First, requirements, when done well, are an ever-evolving view of the product and the customer's needs. Trying to get it right in one go is like trying to ship your product in one pass. It's difficult to make anything perfect, especially requirements. The law of diminishing returns (and Little's law) kick in quickly. In other words, it's just not worth it. You'll spend far more money, and lose development runway time, by trying to perfect requirements.
I'd like to suggest we start thinking in terms of minimum viable estimates. This is not the completed estimate that's solid and can be relied upon. This is an evolving level of confidence. Understand and embrace continual elaboration and the Cone of Uncertainty. Initially we have a fuzzy idea, but it's gets better as we move forward. Here are a few steps your estimates might take.
- Gut estimate. Or maybe rough estimate. This is an off the cuff, rough order of magnitude estimate. I don't want you to do any research or assemble a team. Tell me ~right now~ how big you think this work is. Maybe in quarter year increments. This requirement looks like one quarter for a team with this expertise. That one is at least four quarters!
- Level 0 estimate. We've taken the requirement and broken it down to features. Here's how long we think it'll take, but we haven't gone too deep.
- Level 1. Now your teams have broken down the features into stories. We're finally moving towards something with solid numbers behind it.
I usually find that gut estimates are much more accurate than anyone suspects, but we're not trying to be "right". We need to be accurate enough to do rough capacity planning as early as possible and engage development earlier. Are we within an order of magnitude of our capacity? Then proceed. Otherwise let's start reining in expectations from our customers, managers and sales teams. These stakeholders rarely get everything they want, but they don't realize that they won't until the proverbial 9th hour. I'd like to get them that information earlier in the process and help them understand that they really do have to sequence (aka prioritize) the work.
And now for the weasel clause.... :)
What are these estimates? We all know they ~aren't~ estimates. True estimates can only come from the team doing the work. Just like your general contractor would never schedule your house remodeling work without talking to the subcontractors that will do the work, you shouldn't try to plan without talking to your teams. These "estimates" are just enough relative sizing to get us started. They're based on our experience with other projects, but they are only starting the first step.
What's the point?
It's that the requirements process, just like development, can benefit from a bit of transparency and diversity. Teams can begin working with you on smaller slices of work when they understand where you're heading with the work.

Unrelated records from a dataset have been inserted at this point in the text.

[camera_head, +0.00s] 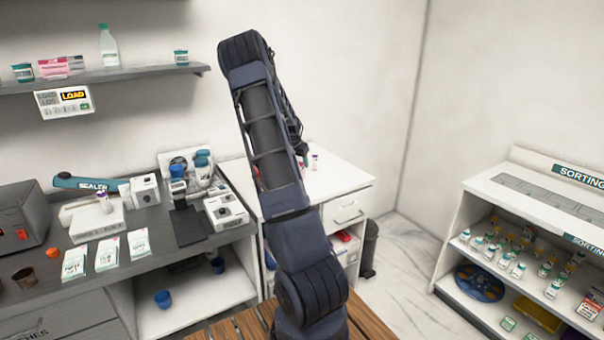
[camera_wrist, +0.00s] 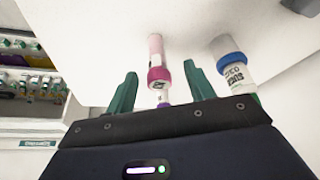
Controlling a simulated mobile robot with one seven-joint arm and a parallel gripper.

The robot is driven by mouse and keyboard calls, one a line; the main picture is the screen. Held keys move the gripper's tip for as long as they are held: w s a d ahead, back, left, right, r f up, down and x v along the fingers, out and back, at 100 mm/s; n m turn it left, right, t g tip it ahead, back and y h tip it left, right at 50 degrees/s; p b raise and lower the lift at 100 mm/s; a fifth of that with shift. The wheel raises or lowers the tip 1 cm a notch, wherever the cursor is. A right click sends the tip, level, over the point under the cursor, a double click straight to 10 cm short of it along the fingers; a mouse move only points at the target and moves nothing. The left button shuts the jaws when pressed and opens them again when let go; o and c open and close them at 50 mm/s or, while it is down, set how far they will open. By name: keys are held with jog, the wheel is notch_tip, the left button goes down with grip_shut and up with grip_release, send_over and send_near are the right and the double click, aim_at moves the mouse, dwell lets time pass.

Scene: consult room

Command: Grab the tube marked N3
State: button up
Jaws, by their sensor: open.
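In the wrist view, my gripper (camera_wrist: 161,71) is open, with one green finger on each side of a pink-capped tube (camera_wrist: 158,55). That tube has a dark mark on its cap that I cannot read. A purple cap (camera_wrist: 163,105) shows partly below it, mostly hidden by the gripper body. A blue-capped tube (camera_wrist: 232,70) with dark lettering is right of the right finger. In the head view, a small purple-capped tube (camera_head: 315,162) stands on the white cabinet top (camera_head: 345,178); my arm hides most of the area beside it. I cannot read N3 on any tube.
A sorting shelf (camera_head: 520,190) with several vials stands at the right. The grey counter (camera_head: 150,225) at the left holds boxes, a microscope (camera_head: 190,170) and cards. A dark bin (camera_head: 370,247) stands beside the white cabinet. The floor (camera_head: 395,290) between cabinet and shelf is clear.

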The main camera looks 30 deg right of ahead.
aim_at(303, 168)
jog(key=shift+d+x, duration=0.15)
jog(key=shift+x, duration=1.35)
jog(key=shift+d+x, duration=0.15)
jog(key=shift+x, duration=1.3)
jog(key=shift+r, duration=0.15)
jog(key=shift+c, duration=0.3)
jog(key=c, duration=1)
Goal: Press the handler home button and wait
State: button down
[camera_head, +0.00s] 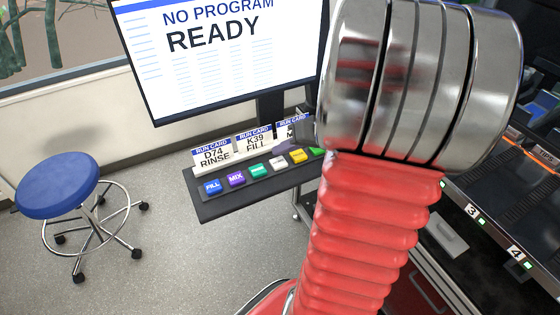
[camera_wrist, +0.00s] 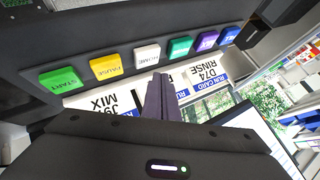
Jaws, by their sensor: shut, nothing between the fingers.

Often teams can start working long before you think they can… but since they have no incremental visibility into your process, they can't tell you the requirements are good enough. One feature will be solid enough for a good team to get started. Others won't be. Open the blinds and let your coworkers help with the work. They might surprise you.
And finally, the team creating requirements require feedback. Are they doing the best job possible? Probably not… no more than your developers and testers are. So let them complete a small slice of work and get the teams that consume the requirements involved. They can say "This is GREAT! I love the way this feature is described and organized. It's perfect." They might also say "I have no idea what you mean for this area… please don't write another 150 requirements this way!"
A tight feedback loop will enable your team to continually improve the process. Working without feedback rarely leads to the best product you are capable of producing and never builds a team. Involving your technical teams earlier helps the work become something you all own, instead of commandments handed down from on high.
Never forget that over 70% of our work is rework due to wrong requirements. Having another team of eyes with a different perspective will drastically improve quality.
Start with a more imprecise gut feel with rough epics and features. Involve your technical coworkers earlier. Don't be satisfied with a big bang requirements process. You'll be amazed at the effectiveness of a minimum viable requirement.